Early pregnancy is one sign of inadequate or inappropriate methods of home and school training. The repercussions of being found pregnant are far beyond imagination; expulsion from school, ostracism from families, trauma and destitution, suicide and abortion, depending on how the school or the parents handle it.

Schools cannot tolerate pregnancy because it breaks the canonical rules of their communities, they cannot have pregnant teachers and students, they are not maternity institutions, and they do not have special care programmes for gynaecological vulnerability.

And besides, pregnancy is a sign of premature adulthood which is detrimental even to the school's moral standards and this can lead to loss of trust from parents who educate daughters in the same school. A pregnant girl in school is like a bad apple that is feared to spoil the entire basket.

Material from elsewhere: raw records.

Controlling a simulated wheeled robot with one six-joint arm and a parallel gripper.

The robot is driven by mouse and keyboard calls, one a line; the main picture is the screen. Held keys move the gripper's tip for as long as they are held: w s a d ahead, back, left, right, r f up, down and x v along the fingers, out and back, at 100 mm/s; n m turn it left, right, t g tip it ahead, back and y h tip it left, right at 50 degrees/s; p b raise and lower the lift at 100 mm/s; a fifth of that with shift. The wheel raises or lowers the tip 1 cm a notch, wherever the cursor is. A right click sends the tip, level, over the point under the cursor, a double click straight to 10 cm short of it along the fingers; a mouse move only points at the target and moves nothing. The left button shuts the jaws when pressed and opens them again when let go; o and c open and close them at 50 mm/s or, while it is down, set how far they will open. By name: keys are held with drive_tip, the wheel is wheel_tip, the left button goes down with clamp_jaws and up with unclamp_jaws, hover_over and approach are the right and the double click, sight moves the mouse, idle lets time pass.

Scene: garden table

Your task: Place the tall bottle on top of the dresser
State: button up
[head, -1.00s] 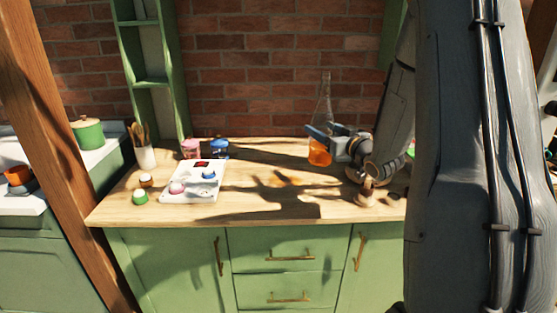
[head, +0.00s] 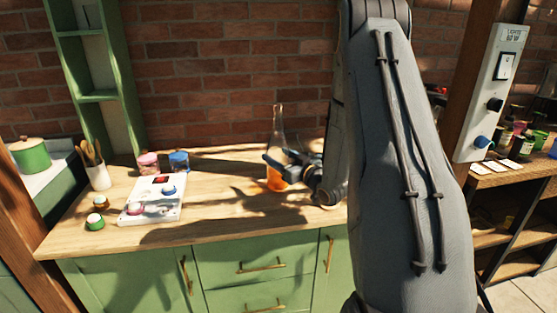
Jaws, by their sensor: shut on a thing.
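The tall bottle (head: 276,182) is clear glass with a narrow neck and orange liquid in its lower part. It is upright at the back middle of the dresser top in the picture. My gripper (head: 279,163) is shut on the bottle around its middle, coming from the right. The dresser (head: 170,237) has green doors and drawers with brass handles and a light wooden top. I cannot tell whether the bottle's base touches the wood or hangs just above it.
The front middle is clear. My arm hides the right end.

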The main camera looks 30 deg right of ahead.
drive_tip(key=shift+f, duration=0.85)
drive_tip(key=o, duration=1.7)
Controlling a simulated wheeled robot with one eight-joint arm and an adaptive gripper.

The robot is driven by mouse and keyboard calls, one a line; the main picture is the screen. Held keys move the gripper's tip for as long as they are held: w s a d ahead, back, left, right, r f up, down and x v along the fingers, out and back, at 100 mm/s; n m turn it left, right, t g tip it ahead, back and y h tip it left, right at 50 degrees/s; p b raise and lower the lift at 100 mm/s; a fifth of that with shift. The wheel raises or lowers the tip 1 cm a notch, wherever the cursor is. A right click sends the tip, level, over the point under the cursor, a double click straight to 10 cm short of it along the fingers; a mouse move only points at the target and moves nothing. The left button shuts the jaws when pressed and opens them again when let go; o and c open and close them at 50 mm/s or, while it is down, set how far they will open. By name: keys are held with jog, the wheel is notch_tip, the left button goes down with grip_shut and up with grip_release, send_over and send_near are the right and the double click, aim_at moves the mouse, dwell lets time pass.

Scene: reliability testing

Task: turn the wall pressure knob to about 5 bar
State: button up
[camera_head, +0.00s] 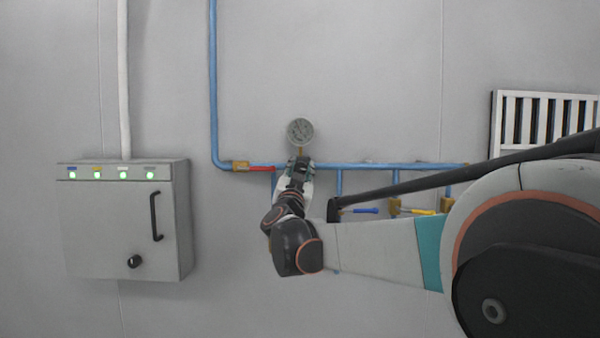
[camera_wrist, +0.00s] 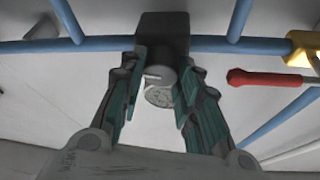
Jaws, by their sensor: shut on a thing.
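The pressure knob (camera_wrist: 160,76) is a short grey cylinder under a dark square regulator block (camera_wrist: 163,30) on the blue pipe in the wrist view. My gripper (camera_wrist: 162,84) has its green-padded fingers on either side of the knob, shut on it. In the head view my gripper (camera_head: 298,170) is at the pipe just below the gauge and hides the knob.
A red-handled brass valve (camera_head: 240,166) is left of the regulator. Blue (camera_head: 362,211) and yellow (camera_head: 413,211) valve handles sit lower right. A grey control box (camera_head: 115,220) hangs at left. A white vent grille (camera_head: 540,115) is at right.

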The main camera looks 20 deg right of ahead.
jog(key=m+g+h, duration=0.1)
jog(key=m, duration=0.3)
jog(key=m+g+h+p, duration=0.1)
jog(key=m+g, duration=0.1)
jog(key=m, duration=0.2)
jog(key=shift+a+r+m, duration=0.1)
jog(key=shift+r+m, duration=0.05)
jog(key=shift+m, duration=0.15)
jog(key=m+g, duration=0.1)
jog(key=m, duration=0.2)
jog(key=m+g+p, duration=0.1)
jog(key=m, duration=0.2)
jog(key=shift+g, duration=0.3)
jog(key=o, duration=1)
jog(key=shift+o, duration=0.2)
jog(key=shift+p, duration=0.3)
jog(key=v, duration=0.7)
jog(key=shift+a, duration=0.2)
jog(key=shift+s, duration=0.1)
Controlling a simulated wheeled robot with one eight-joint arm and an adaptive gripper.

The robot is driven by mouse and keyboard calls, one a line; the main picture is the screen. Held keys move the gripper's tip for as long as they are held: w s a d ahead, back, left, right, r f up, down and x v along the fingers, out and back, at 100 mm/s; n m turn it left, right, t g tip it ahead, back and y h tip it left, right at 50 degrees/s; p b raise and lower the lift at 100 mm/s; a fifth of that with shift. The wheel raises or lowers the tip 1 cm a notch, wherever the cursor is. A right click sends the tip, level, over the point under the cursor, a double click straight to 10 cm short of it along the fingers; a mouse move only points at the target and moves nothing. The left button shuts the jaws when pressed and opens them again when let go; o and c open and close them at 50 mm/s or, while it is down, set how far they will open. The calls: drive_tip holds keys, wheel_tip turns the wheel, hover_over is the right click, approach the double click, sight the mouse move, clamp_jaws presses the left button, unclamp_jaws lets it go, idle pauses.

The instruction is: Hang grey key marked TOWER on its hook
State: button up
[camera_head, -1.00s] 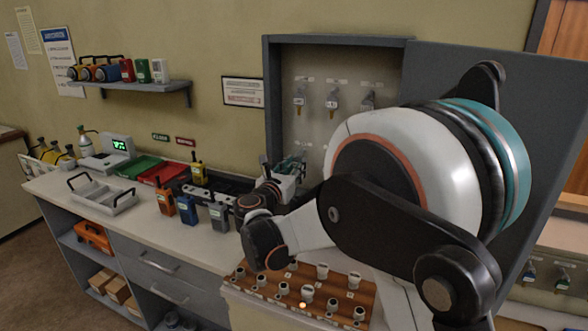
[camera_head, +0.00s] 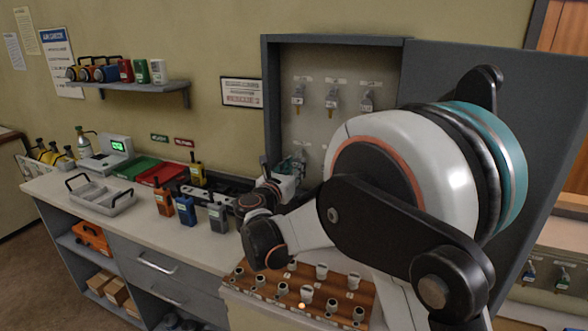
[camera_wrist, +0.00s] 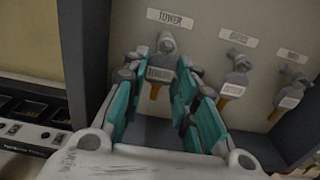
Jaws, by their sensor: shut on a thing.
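In the wrist view, a grey key (camera_wrist: 160,74) with a pale tag and a gold lower end is between the teal fingers of my gripper (camera_wrist: 158,80), which is shut on it. The key is upright, right under the label TOWER (camera_wrist: 171,18). Its grey top is at the hook there; I cannot tell whether it rests on the hook. In the head view, my gripper (camera_head: 288,172) is at the lower left of the open grey key cabinet (camera_head: 335,52). My arm hides part of the cabinet, and the key cannot be made out there.
Other keys hang close to the right of the gripper (camera_wrist: 233,84) and in an upper row (camera_head: 332,99). The cabinet's left side wall (camera_wrist: 85,55) is near. Radios (camera_head: 186,210) and a wooden board with several knobs (camera_head: 345,301) are on the counter below.

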With the deteriorating levels of sex education, boys and girls are more likely to find themselves in such conditions today than in the past. There is extra commuting to and from school at awkward times, sending students back home for school fees when the parents are not aware, public functions and shopping sprees, cheap and available transport means which has eased transport and the cellular mobile network, all these are deathtraps to your child, unless you work with other stakeholders to squarely handle and educate the child about the society he or she lives in.

You will still need professionals to handle a pregnancy case in school and at home; otherwise, your daughter may never make it or may never recover from it fully and may lead a desperate life even in future. You will need time to compose yourself and accept the truth. Your insults and curses may not help, but professional understanding and decision making will make you a successful teacher or parent.